Let’s be clear: the boneless chicken wing is definitively NOT a wing. It is a chopped-up chicken breast, deep fried and sauced like a traditional (we refuse to say “bone-in” since ALL wings are bone-in) wing. For restaurants, the advantages are clear. Breasts are cheaper than wings—this helps to explain how Taco Bell is literally making chicken breasts into tortilla shells—and there are more of them per chicken.
Fun fact: In the heyday of the British Aristocracy, royals ate organ meat and other offal, not the prime cuts of meat. And there was a simple reason for it: Just as the land had untold commoners but only one king, a cow has untold pounds of flesh but only one heart. Well, to bastardize this logic just a bit, a restaurant can only derive four servable wing pieces per chicken (yes, we are aware that chickens only have two wings, but each wing is broken into two sections for sale). So, four wing pieces per chicken. The same math does not hold for the chicken breast, which can be chopped down into untold bite-sized, “wing like” pieces.
Thus, while the formerly unloved wing was a boon to bar and grill owners across the country as a high-margin, thirst-inducing happy hour staple, nowadays, it’s more expense than it’s worth.

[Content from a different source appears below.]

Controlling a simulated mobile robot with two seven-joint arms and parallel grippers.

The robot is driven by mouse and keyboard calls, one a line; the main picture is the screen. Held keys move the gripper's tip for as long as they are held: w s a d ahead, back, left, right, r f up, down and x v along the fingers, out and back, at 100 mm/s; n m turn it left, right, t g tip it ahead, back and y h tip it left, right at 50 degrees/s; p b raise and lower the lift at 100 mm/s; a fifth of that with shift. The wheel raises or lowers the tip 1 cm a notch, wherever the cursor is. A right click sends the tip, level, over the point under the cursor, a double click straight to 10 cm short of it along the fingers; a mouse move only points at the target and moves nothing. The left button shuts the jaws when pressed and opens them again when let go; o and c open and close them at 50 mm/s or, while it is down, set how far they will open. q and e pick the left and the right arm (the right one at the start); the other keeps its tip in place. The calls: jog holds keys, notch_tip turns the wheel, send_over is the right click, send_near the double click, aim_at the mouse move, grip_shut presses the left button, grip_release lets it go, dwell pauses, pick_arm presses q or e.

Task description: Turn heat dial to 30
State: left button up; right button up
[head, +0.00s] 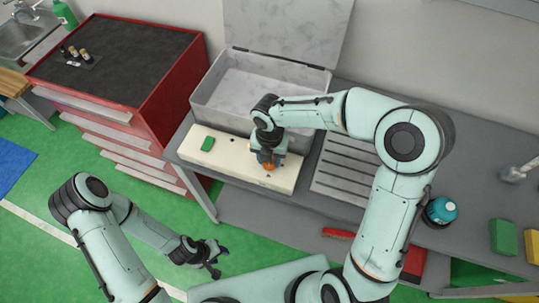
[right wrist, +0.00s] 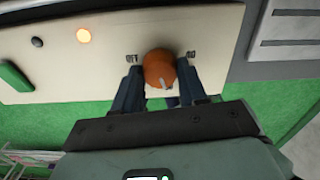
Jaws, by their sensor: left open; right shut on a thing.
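The heat dial is an orange round knob (right wrist: 160,68) on a cream panel (right wrist: 110,85); a bit of it shows in the head view (head: 269,167). A small light pointer mark on the knob faces my gripper's side. A label reading OFF stands left of it, and a second label right of it is too blurred to read surely. My right gripper (right wrist: 158,92) is shut on the knob, one finger on each side; in the head view its wrist points down over the panel. My left gripper (head: 212,262) is open and empty over the green floor.
An open grey box (head: 215,100) stands behind the panel. A slotted plate (head: 345,170) lies to the right. A red cabinet (head: 150,100) stands left.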

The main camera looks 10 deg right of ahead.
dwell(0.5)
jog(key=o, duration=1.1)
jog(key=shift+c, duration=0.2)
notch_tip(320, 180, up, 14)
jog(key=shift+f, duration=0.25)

This is why the nation’s foremost wing purveyor, BWW, replaced their insanely popular half-off wings Tuesday special with a BOGO on the breast pieces, using the power of the purse to gently force customers away from the now lower margin items.
While there’s no telling if other restaurants will follow (double-breasted) suit, this pricing trend is not going away. Some restaurants are ahead of the curves, others falling behind. But there is one early leader, one lone chain that already forces breasts on its customers along with their wings... it’s called Hooters.